As I sat quietly, I had a recurring thought come up. Guilt if you will about taking time out for myself. Guilt about not reading emails or having teachers cover my classes whilst I’m sitting in the middle of the rainforest, alone, in deep, selfish meditation. I pondered this for sometime over the week. I even raised it in conference.  My conclusion – well, there isn’t one really. But what I came to know about myself is that I tend to feel the only time I’m doing something worthwhile is when there is a tangible result at the end of it. Students attend a class, I meet with a partner, I make a phone call or send an email. What this also helped me to realize is how deeply ingrained the roots of my script, created throughout my childhood, has burrowed. The need to be a martyr, to achieve outstanding results to make my parents proud and compete with my elder brothers and sisters (I’m the baby of eight), the feeling of having to prove what I’m capable of as a woman, the desperate need to heal my body and rid it from pain. This is all neurotic stuff. I know this. What is exciting is the profound realizations I, and everyone, can have when I take some time to sit quietly with my thoughts, without judgment or force and actually accept myself for where I’m at in that moment.

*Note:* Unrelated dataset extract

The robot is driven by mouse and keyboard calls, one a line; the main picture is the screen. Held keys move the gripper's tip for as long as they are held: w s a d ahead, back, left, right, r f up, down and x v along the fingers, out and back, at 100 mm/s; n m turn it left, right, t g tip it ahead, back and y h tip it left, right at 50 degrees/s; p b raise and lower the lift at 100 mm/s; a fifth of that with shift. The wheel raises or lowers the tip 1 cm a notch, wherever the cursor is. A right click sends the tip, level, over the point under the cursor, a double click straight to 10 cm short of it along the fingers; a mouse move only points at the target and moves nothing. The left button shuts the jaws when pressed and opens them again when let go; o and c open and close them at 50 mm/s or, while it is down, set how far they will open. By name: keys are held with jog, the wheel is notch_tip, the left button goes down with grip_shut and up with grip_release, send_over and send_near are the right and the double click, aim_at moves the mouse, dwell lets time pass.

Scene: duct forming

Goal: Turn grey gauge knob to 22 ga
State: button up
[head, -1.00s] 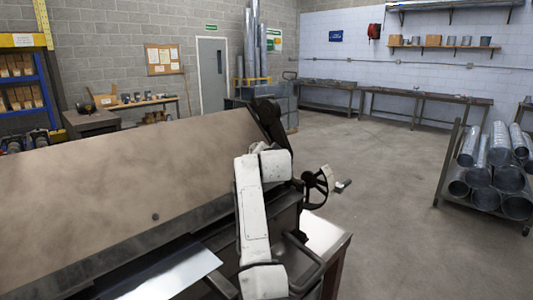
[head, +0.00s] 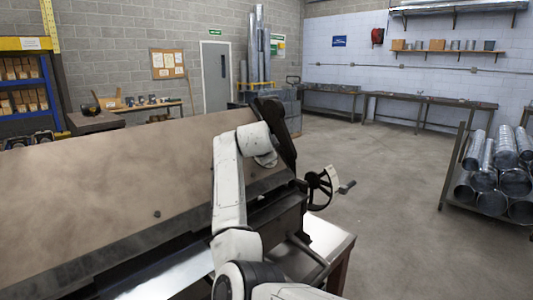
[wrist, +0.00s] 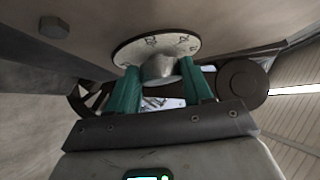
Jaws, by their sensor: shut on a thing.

The need to produce tangible results day in, day out is just a neurotic, socially fuelled expectation. My reality is, I don’t need to do this. It is OK to step back and be utterly selfish and care for myself once in a while. What I know to be true is – not doing this – can lead only down one very unhealthy path.

Having granted myself permission to take time out, however uncomfortable it was at times, has been fundamental to rejuvenating my body and mind. I’m now home, refreshed and renewed with memories that will last a lifetime.

And as I write this blog, I feel an overwhelming sense of gratitude for having introduced yoga into my life some time ago. It grounds me. It clears my mind and challenges every part of my being. For this, I am a better person.